The Kyoto Protocol Issue in Canada

The Kyoto Protocol is an international agreement reached in 1997 in Kyoto, Japan to address the problems of climate change and reduce greenhouse gas emissions. Canada signed the Kyoto Protocol in 1998, and after a Parliamentary debate formally ratified it in December 2002. The Liberal government at the time agreed to reduce Canadian greenhouse gas emissions by six per cent below 1990 levels by the five-year commitment period of 2008 to 2012. The Canadian Conservative government elected in January 2006 says that the Kyoto Protocol targets are unrealistic and unachievable. The government plans to focus on developing "made-in-Canada" solutions, to spend all money for the environment on the Canadian environment rather than on international credits, and to put the emphasis on the development and deployment of clean technology.

Latest Developments

  • CBC reports that 40 percent of the climate change budgets at Environment Canada and Natural Resources have been cut. Programs cut include the One Tonne Challenge, a high-profile public education campaign on climate change, and the popular EnerGuide Retrofit Incentive Program of grants to help make Canadian homes more energy-efficient.

  • Both Prime Minister Stephen Harper and Environment Minister Rona Ambrose have been expressing interest publicly in the Asia-Pacific Partnership on Clean Development and Climate, also called AP6 or Kyoto Lite, as an alternative to the Kyoto Protocol.

  • Rona Ambrose has come under fire from both political and environment opponents who say she is trying to sabotage negotiations on the second phase of the Kyoto Protocol.

Background

  • The Kyoto Protocol is a UN-led international agreement reached in 1997 in Kyoto, Japan to address the problems of climate change and reduce greenhouse gas emissions.
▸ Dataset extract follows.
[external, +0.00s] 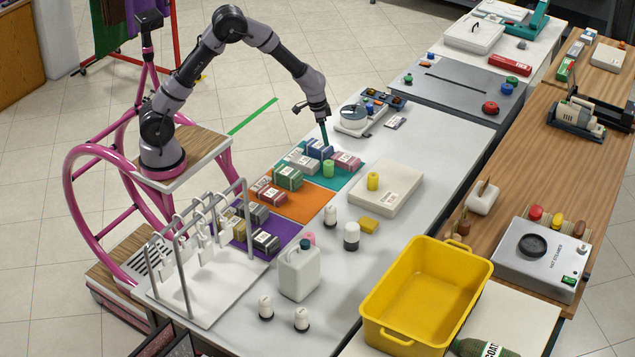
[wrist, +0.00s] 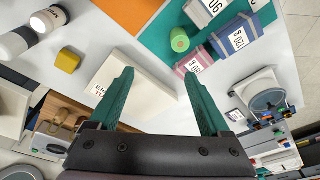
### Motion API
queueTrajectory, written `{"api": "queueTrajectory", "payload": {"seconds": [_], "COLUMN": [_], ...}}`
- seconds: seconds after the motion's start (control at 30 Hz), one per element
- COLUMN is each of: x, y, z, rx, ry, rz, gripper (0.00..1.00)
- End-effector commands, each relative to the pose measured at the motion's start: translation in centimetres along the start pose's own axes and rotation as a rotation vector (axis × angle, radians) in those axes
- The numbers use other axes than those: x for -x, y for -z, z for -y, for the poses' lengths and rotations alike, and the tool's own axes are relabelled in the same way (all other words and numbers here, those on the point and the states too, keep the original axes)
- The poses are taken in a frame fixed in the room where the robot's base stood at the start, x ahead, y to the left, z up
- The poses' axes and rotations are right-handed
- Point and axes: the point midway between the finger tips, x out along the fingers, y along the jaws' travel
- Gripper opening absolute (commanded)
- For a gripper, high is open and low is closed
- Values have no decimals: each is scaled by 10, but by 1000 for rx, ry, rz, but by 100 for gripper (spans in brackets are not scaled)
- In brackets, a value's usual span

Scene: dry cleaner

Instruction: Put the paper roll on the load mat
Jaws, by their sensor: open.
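My gripper (wrist: 160,105) is open and empty, its teal fingers apart; it also shows in the external view (external: 324,142) above the far end of the teal mat (external: 349,178). A small green cylinder (external: 328,169) stands on that mat beside labelled bundles and shows in the wrist view (wrist: 180,40), beyond the fingertips. A yellow cylinder (external: 373,181) stands on a white box (external: 386,190). A pink roll-like piece (external: 309,238) is partly hidden behind a white jug. An orange mat (external: 310,204) and a purple mat (external: 285,238) adjoin. I cannot tell which piece is the paper roll or which mat is the load mat.
Labelled bundles (external: 288,178) crowd the mats. White-and-black cylinders (external: 351,236), a yellow block (external: 369,226) and the jug (external: 299,272) stand nearby. A metal rack (external: 186,270) is at the near left, a yellow tub (external: 462,247) at the near right. The grey tabletop right of the white box is clear.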

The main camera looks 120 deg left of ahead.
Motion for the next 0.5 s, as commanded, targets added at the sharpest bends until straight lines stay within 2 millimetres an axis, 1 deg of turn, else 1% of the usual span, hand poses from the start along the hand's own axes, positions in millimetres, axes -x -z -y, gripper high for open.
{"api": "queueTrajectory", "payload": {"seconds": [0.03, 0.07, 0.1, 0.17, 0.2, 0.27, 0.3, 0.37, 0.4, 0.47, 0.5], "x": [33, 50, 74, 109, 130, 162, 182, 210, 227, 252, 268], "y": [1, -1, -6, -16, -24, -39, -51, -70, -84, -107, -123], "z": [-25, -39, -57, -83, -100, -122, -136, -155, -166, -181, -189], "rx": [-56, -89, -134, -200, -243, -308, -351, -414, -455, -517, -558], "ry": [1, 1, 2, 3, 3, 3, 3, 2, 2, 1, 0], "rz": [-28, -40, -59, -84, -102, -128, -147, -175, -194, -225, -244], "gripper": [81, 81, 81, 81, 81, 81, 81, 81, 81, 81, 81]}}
The Kyoto Protocol went into force in February 2005.

  • The Kyoto Protocol involves moving away from fossil fuel energy sources - oil, gas, and coal - to renewable sources of energy - hydro, wind and solar power - and to less environmentally harmful ways of burning fossil fuels.

  • Greenhouse gases such as carbon dioxide, methane and nitrous oxide are mainly generated by burning fossil fuels. Higher levels of greenhouse gas emissions cause global warming and climate change.
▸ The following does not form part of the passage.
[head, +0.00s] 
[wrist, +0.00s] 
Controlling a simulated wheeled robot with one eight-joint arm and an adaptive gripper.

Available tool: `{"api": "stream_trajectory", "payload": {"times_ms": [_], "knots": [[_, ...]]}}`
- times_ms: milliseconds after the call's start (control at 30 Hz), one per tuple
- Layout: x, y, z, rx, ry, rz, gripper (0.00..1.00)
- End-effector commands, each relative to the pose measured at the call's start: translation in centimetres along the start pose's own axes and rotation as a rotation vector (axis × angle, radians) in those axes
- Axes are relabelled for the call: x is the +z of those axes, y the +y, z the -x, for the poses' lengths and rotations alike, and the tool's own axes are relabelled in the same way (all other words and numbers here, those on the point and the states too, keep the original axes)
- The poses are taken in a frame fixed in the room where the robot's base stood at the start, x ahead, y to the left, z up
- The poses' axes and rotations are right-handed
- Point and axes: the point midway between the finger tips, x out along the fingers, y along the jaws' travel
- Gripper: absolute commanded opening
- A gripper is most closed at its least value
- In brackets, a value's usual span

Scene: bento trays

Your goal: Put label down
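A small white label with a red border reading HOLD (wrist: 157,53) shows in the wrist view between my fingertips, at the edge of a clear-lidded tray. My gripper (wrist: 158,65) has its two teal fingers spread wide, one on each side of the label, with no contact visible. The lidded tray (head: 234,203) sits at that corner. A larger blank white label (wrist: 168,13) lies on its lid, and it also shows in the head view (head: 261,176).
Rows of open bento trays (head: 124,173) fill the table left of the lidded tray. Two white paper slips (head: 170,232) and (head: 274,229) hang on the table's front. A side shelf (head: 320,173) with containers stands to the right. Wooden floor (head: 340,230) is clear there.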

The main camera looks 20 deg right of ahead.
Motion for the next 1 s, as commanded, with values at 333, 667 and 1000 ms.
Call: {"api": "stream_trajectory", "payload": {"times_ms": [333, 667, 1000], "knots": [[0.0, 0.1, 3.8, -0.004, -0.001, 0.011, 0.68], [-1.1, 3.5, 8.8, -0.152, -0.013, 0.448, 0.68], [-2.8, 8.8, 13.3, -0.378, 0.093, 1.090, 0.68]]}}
  • The Kyoto Protocol commits 38 industrialized countries to cut greenhouse gas emissions by 2008-2012 to overall levels that are 5.2 percent below 1990 levels. Targets for greenhouse gas emissions reduction were established for each industrialized country. Developing countries including China and India were asked to set voluntary targets for greenhouse gas emissions.

  • The Canadian target for the Kyoto Protocol is to reduce greenhouse gas emissions by six percent below their 1990 levels by 2012.

  • The United States did not ratify the Kyoto Protocol, and in February 2002 introduced the Clean Skies and Global Climate Change initiatives, in which targets for reduction in greenhouse gas emissions are linked directly to GDP and the size of the U.S. economy.

  • In April 2005, the Liberal government issued a revised implementation plan and pledged $10 billion to cut greenhouse gases by 270 megatonnes a year by 2008-2012. Emission targets for large industrial polluters were relaxed.

  • During the 2006 federal election campaign the Conservatives said they did not support the Kyoto Protocol. However, since winning the election with just a minority, the Conservative government members have been a little more circumspect in their comments, and instead talk about the targets being unrealistic or unachievable.